Exercise description
Transcribe the lines below verbatim, skipping the images.

Given data
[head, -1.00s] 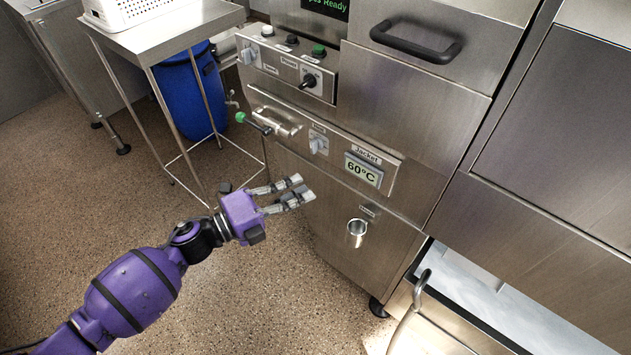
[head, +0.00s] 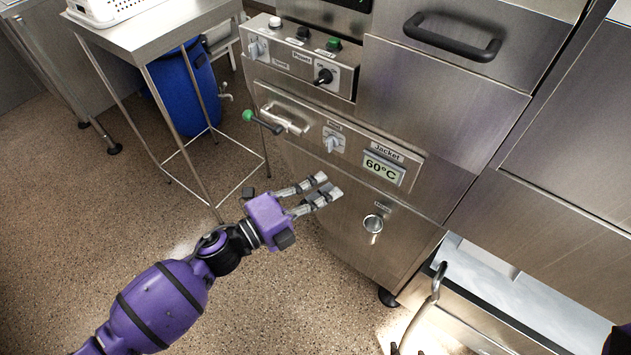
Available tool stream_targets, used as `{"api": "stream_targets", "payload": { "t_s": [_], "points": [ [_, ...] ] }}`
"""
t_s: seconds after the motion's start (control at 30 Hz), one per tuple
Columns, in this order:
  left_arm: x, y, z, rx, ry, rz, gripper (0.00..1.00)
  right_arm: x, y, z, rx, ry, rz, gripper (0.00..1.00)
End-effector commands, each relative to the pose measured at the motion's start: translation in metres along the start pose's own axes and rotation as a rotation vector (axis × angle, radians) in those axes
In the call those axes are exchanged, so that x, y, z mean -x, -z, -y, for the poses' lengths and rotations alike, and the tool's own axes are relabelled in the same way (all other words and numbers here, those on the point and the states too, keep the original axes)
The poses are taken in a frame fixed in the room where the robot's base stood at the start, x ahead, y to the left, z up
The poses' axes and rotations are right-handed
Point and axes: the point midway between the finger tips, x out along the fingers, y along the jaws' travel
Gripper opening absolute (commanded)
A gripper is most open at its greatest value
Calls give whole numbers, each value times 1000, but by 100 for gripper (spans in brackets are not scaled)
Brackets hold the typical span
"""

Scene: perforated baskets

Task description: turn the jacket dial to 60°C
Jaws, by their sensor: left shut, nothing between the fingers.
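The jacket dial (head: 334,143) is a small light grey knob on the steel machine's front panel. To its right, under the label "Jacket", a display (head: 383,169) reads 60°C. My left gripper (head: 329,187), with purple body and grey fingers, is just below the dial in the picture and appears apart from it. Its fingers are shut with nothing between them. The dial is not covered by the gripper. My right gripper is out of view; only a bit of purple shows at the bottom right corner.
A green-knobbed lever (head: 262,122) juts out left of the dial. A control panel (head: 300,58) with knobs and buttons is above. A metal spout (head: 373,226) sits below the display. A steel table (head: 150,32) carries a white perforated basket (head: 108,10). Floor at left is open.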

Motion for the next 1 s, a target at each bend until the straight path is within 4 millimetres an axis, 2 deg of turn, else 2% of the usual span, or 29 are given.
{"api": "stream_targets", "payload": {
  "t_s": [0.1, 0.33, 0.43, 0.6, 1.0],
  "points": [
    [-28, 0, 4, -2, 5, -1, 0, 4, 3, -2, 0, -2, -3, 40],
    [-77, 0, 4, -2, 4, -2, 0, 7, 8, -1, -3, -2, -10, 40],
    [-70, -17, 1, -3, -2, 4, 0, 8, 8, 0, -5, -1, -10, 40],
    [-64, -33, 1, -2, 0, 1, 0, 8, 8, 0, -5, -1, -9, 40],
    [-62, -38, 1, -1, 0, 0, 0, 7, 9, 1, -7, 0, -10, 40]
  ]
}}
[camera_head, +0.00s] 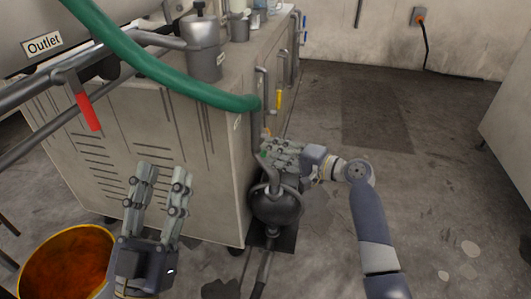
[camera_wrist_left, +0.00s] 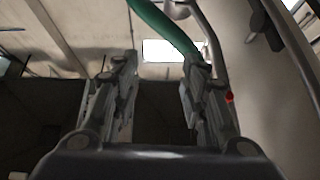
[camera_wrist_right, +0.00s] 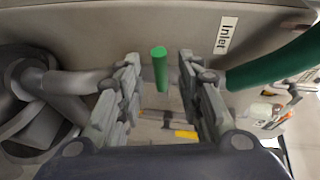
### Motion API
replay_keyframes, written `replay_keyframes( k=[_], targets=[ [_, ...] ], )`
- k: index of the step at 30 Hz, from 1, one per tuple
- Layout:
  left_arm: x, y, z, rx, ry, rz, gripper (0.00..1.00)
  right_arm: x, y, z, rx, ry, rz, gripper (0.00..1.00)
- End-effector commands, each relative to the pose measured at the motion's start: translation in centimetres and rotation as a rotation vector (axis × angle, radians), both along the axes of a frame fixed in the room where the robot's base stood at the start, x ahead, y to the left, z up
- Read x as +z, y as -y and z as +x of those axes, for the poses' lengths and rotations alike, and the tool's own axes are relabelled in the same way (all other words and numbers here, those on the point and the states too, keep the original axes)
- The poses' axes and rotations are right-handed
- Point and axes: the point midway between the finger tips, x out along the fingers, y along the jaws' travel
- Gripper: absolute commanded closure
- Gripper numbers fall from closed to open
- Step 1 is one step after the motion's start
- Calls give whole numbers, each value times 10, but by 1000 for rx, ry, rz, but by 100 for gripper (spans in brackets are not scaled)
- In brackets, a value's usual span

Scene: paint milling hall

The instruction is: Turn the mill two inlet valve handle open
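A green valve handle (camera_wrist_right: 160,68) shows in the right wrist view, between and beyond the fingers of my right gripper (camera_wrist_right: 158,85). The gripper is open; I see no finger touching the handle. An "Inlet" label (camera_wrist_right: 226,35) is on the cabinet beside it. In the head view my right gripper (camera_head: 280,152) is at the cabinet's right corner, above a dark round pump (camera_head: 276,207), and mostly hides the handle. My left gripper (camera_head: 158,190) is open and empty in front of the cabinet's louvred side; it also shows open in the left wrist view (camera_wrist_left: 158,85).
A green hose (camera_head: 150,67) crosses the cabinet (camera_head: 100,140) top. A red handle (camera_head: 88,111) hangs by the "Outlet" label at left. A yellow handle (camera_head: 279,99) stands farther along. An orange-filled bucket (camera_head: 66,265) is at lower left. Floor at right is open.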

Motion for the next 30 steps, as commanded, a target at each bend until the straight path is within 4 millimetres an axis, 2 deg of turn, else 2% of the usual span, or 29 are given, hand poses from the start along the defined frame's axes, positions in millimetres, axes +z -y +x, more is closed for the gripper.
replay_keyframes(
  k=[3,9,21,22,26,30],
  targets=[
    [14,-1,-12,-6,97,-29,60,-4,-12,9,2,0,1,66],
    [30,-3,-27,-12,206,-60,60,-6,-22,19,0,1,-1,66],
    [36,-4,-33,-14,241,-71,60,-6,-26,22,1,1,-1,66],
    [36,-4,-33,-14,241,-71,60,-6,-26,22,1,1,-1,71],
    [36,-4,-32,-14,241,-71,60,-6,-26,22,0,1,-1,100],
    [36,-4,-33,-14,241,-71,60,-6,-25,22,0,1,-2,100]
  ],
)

Finished task
[head, -1.00s] 
[head, +0.00s] 
Available tool stream_targets, used as `{"api": "stream_targets", "payload": { "t_s": [_], "points": [ [_, ...] ] }}`
"""
t_s: seconds after the motion's start (control at 30 Hz), one per tuple
Columns, in this order:
  left_arm: x, y, z, rx, ry, rz, gripper (0.00..1.00)
  right_arm: x, y, z, rx, ry, rz, gripper (0.00..1.00)
End-effector commands, each relative to the pose measured at the motion's start: translation in metres along the start pose's own axes and rotation as a rotation vector (axis × angle, radians) in those axes
In the call those axes are exchanged, so that x, y, z mean -x, -z, -y, for the poses' lengths and rotations alike, and the tool's own axes are relabelled in the same way (all other words and numbers here, those on the point and the states too, keep the original axes)
The poses are taken in a frame fixed in the room where the robot's base stood at the start, x ahead, y to the left, z up
The poses' axes and rotations are right-handed
Point and axes: the point midway between the finger tips, x out along the fingers, y along the jaws' travel
Gripper opening absolute (commanded)
A gripper is most open at its greatest value
Calls give whole numbers, each value times 1000, but by 100 for gripper (spans in brackets are not scaled)
Brackets hold the typical span
"""

Scene: perforated baskets

Task description: turn the jacket dial to 60°C
Jaws, by their sensor: left shut, nothing between the fingers.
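The jacket dial (head: 334,143) is a small light grey knob on the steel machine's front panel. To its right, under the label "Jacket", a display (head: 383,169) reads 60°C. My left gripper (head: 329,187), with purple body and grey fingers, is just below the dial in the picture and appears apart from it. Its fingers are shut with nothing between them. The dial is not covered by the gripper. My right gripper is out of view; only a bit of purple shows at the bottom right corner.
A green-knobbed lever (head: 262,122) juts out left of the dial. A control panel (head: 300,58) with knobs and buttons is above. A metal spout (head: 373,226) sits below the display. A steel table (head: 150,32) carries a white perforated basket (head: 108,10). Floor at left is open.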

Motion for the next 1 s, a target at each bend until the straight path is within 4 millimetres an axis, 2 deg of turn, else 2% of the usual span, or 29 are given.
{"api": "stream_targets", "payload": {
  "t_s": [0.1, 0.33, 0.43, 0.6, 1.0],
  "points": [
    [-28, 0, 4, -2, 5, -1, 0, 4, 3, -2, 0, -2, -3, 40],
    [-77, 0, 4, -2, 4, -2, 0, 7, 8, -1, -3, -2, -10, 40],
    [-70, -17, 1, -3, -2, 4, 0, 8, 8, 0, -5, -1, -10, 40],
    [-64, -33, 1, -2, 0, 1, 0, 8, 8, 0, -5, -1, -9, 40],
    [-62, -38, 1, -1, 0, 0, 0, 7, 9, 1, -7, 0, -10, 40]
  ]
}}
[camera_head, +0.00s] 
[camera_wrist_left, +0.00s] 
[camera_wrist_right, +0.00s] 
### Motion API
replay_keyframes, written `replay_keyframes( k=[_], targets=[ [_, ...] ], )`
- k: index of the step at 30 Hz, from 1, one per tuple
- Layout:
  left_arm: x, y, z, rx, ry, rz, gripper (0.00..1.00)
  right_arm: x, y, z, rx, ry, rz, gripper (0.00..1.00)
- End-effector commands, each relative to the pose measured at the motion's start: translation in centimetres and rotation as a rotation vector (axis × angle, radians), both along the axes of a frame fixed in the room where the robot's base stood at the start, x ahead, y to the left, z up
- Read x as +z, y as -y and z as +x of those axes, for the poses' lengths and rotations alike, and the tool's own axes are relabelled in the same way (all other words and numbers here, those on the point and the states too, keep the original axes)
- The poses' axes and rotations are right-handed
- Point and axes: the point midway between the finger tips, x out along the fingers, y along the jaws' travel
- Gripper: absolute commanded closure
- Gripper numbers fall from closed to open
- Step 1 is one step after the motion's start
- Calls give whole numbers, each value times 10, but by 1000 for rx, ry, rz, but by 100 for gripper (spans in brackets are not scaled)
- In brackets, a value's usual span

Scene: paint milling hall

The instruction is: Turn the mill two inlet valve handle open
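A green valve handle (camera_wrist_right: 160,68) shows in the right wrist view, between and beyond the fingers of my right gripper (camera_wrist_right: 158,85). The gripper is open; I see no finger touching the handle. An "Inlet" label (camera_wrist_right: 226,35) is on the cabinet beside it. In the head view my right gripper (camera_head: 280,152) is at the cabinet's right corner, above a dark round pump (camera_head: 276,207), and mostly hides the handle. My left gripper (camera_head: 158,190) is open and empty in front of the cabinet's louvred side; it also shows open in the left wrist view (camera_wrist_left: 158,85).
A green hose (camera_head: 150,67) crosses the cabinet (camera_head: 100,140) top. A red handle (camera_head: 88,111) hangs by the "Outlet" label at left. A yellow handle (camera_head: 279,99) stands farther along. An orange-filled bucket (camera_head: 66,265) is at lower left. Floor at right is open.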

Motion for the next 30 steps, as commanded, a target at each bend until the straight path is within 4 millimetres an axis, 2 deg of turn, else 2% of the usual span, or 29 are given, hand poses from the start along the defined frame's axes, positions in millimetres, axes +z -y +x, more is closed for the gripper.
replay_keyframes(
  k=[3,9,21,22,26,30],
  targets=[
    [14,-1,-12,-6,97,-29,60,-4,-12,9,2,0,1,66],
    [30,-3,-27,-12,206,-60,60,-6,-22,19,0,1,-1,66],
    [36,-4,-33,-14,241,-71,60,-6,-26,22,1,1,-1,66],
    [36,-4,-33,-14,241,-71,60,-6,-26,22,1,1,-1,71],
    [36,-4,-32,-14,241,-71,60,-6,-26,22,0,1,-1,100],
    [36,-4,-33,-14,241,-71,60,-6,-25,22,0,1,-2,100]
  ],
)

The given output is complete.